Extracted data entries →
+===+

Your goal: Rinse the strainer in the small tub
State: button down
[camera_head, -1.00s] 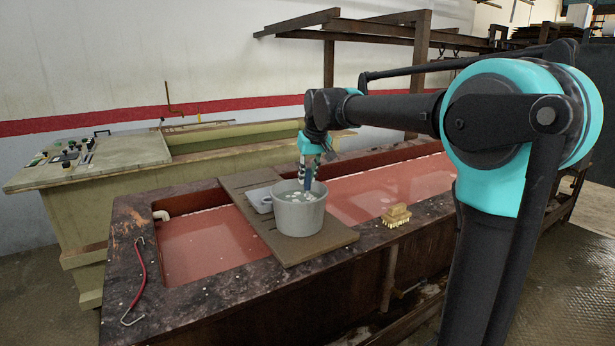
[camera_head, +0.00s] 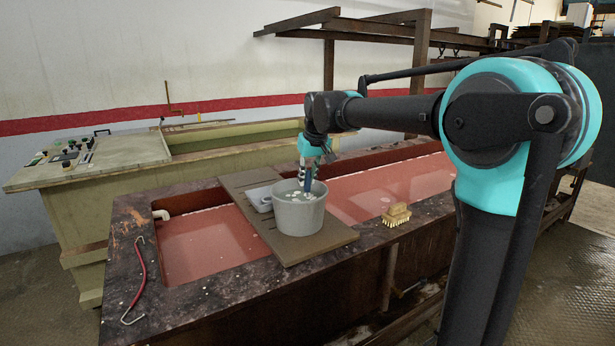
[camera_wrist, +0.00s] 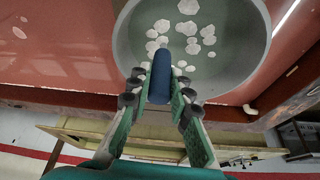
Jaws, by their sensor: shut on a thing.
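The small tub (camera_head: 298,216) is a grey round bucket on a brown board across the long red-lined basin. It holds liquid with pale foam patches, also seen inside its rim in the wrist view (camera_wrist: 236,83). My gripper (camera_head: 307,172) is over the tub, pointing down, and is shut on a blue handle (camera_wrist: 161,72), which I take as the strainer's. The handle reaches down inside the tub's rim in the head view. The strainer's head is hidden below the handle, so I cannot tell how deep it sits.
A small whitish container (camera_head: 259,197) sits on the board (camera_head: 325,244) left of the tub. A wooden brush (camera_head: 397,215) lies on the basin's front edge to the right. A red-handled hook (camera_head: 138,280) lies on the left edge. Red liquid (camera_head: 208,246) fills the basin on both sides.

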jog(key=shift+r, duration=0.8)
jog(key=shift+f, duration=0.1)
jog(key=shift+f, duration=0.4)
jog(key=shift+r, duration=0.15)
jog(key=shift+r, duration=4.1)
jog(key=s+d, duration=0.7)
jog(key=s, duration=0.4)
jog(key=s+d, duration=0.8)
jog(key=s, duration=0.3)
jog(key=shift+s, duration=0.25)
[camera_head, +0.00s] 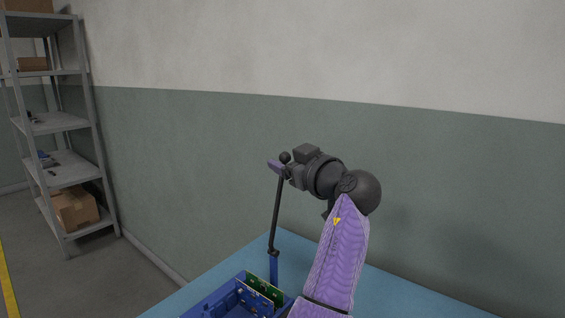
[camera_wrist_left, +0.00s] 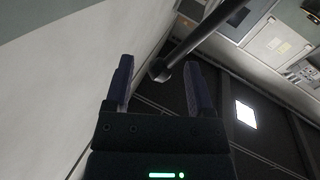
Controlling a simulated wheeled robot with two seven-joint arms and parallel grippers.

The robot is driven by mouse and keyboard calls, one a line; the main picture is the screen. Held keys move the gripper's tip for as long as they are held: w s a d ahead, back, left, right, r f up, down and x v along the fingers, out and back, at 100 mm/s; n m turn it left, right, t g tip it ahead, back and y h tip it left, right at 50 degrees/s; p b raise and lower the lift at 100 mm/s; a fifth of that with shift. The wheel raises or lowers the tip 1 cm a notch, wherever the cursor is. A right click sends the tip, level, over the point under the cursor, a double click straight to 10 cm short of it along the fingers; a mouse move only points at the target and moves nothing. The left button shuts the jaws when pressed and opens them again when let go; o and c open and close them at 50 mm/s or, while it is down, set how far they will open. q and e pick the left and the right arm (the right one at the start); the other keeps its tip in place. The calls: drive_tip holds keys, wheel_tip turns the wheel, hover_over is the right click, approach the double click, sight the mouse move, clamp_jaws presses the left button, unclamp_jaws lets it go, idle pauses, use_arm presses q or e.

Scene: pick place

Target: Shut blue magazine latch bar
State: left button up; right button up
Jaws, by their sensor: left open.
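The blue magazine (camera_head: 222,300) stands on the blue table, partly cut off by the lower frame edge. Its latch bar (camera_head: 276,215) is a dark rod standing nearly upright from a blue post (camera_head: 273,268), with a round knob (camera_head: 285,157) on top. My left gripper (camera_head: 278,166) is open at the knob, at the upper end of the bar. In the left wrist view the rod (camera_wrist_left: 212,35) slants in from the top, and its knob end (camera_wrist_left: 160,70) appears between the two open fingers. I cannot tell whether the fingers touch it.
Green circuit boards (camera_head: 264,288) stand in the magazine. The blue table top (camera_head: 400,296) is bare to the right of my purple-sleeved arm. A wall stands close behind the table. A grey shelf (camera_head: 68,170) with boxes stands far left.

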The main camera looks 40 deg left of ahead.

+===+

Copy out every line of the material above that mentions the word "State".

State: button down
State: left button up; right button up

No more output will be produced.